Please quote the material exactly, every line of it.
____
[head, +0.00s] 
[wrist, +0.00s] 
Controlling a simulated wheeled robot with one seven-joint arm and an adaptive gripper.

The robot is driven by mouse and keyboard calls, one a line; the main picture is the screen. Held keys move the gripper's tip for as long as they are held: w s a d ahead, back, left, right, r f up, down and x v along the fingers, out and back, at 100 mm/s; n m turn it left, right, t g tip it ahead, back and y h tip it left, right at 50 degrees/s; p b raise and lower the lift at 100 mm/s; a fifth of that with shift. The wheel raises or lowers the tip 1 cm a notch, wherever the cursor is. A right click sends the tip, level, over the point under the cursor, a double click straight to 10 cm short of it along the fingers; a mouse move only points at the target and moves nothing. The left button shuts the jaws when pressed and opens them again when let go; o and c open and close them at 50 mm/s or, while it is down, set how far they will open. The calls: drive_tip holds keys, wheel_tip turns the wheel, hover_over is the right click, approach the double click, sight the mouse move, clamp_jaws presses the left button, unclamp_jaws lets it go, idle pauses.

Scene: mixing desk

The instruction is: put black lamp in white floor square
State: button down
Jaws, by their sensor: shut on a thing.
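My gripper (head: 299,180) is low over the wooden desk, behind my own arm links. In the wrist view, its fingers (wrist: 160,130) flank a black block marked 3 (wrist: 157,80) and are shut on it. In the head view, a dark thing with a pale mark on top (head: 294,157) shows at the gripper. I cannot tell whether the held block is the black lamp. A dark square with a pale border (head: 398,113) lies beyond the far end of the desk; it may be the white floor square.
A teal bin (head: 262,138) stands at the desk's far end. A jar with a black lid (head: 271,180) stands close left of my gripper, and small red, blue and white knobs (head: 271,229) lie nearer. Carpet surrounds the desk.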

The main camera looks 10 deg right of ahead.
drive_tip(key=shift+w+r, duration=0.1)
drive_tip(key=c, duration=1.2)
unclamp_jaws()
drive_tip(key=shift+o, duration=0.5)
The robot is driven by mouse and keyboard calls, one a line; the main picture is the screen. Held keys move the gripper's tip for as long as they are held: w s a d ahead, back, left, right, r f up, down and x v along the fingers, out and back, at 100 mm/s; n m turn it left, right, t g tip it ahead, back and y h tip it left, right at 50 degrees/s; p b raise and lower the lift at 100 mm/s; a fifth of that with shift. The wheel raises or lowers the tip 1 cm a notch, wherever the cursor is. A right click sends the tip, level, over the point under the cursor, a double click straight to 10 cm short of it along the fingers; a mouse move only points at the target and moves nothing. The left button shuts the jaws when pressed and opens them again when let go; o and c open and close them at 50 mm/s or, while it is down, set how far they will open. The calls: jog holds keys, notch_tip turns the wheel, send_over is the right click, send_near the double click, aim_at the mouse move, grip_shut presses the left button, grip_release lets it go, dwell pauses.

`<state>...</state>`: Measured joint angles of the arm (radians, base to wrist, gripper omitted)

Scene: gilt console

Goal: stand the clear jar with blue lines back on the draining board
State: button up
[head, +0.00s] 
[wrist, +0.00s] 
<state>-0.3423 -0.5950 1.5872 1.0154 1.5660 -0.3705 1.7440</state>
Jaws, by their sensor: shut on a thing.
____
▶ RESULT OF THIS EXERCISE:
[head, +0.00s] 
[wrist, +0.00s] 
Controlling a simulated wheeled robot with one seven-joint arm and an adaptive gripper.

The robot is driven by mouse and keyboard calls, one a line; the main picture is the screen. Held keys move the gripper's tip for as long as they are held: w s a d ahead, back, left, right, r f up, down and x v along the fingers, out and back, at 100 mm/s; n m turn it left, right, t g tip it ahead, back and y h tip it left, right at 50 degrees/s; p b raise and lower the lift at 100 mm/s; a fifth of that with shift. The wheel raises or lowers the tip 1 cm a notch, wherever the cursor is. A right click sends the tip, level, over the point under the cursor, a double click straight to 10 cm short of it along the fingers; a mouse move only points at the target and moves nothing. The left button shuts the jaws when pressed and opens them again when let go; o and c open and close them at 50 mm/s or, while it is down, set how far they will open. The calls: drive_tip holds keys, wheel_tip turns the wheel, hover_over is the right click, approach the double click, sight the mouse move, clamp_jaws presses the left button, unclamp_jaws lets it go, idle pauses.

Scene: mixing desk

The instruction is: put black lamp in white floor square
State: button down
Jaws, by their sensor: shut on a thing.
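My gripper (head: 299,180) is low over the wooden desk, behind my own arm links. In the wrist view, its fingers (wrist: 160,130) flank a black block marked 3 (wrist: 157,80) and are shut on it. In the head view, a dark thing with a pale mark on top (head: 294,157) shows at the gripper. I cannot tell whether the held block is the black lamp. A dark square with a pale border (head: 398,113) lies beyond the far end of the desk; it may be the white floor square.
A teal bin (head: 262,138) stands at the desk's far end. A jar with a black lid (head: 271,180) stands close left of my gripper, and small red, blue and white knobs (head: 271,229) lie nearer. Carpet surrounds the desk.

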The main camera looks 10 deg right of ahead.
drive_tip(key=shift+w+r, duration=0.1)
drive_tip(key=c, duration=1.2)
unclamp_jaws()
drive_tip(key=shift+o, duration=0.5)
The robot is driven by mouse and keyboard calls, one a line; the main picture is the screen. Held keys move the gripper's tip for as long as they are held: w s a d ahead, back, left, right, r f up, down and x v along the fingers, out and back, at 100 mm/s; n m turn it left, right, t g tip it ahead, back and y h tip it left, right at 50 degrees/s; p b raise and lower the lift at 100 mm/s; a fifth of that with shift. The wheel raises or lowers the tip 1 cm a notch, wherever the cursor is. A right click sends the tip, level, over the point under the cursor, a double click straight to 10 cm short of it along the fingers; a mouse move only points at the target and moves nothing. The left button shuts the jaws when pressed and opens them again when let go; o and c open and close them at 50 mm/s or, while it is down, set how far they will open. The calls: jog holds keys, notch_tip turns the wheel, send_over is the right click, send_near the double click, aim_at the mouse move, grip_shut presses the left button, grip_release lets it go, dwell pauses.

`<state>...</state>`: Measured joint angles of the arm (radians, base to wrist, gripper omitted)

Scene: gilt console

Goal: stand the clear jar with blue lines back on the draining board
State: button up
[head, +0.00s] 
[wrist, +0.00s] 
<state>-0.3423 -0.5950 1.5872 1.0154 1.5660 -0.3705 1.7440</state>
Jaws, by their sensor: shut on a thing.

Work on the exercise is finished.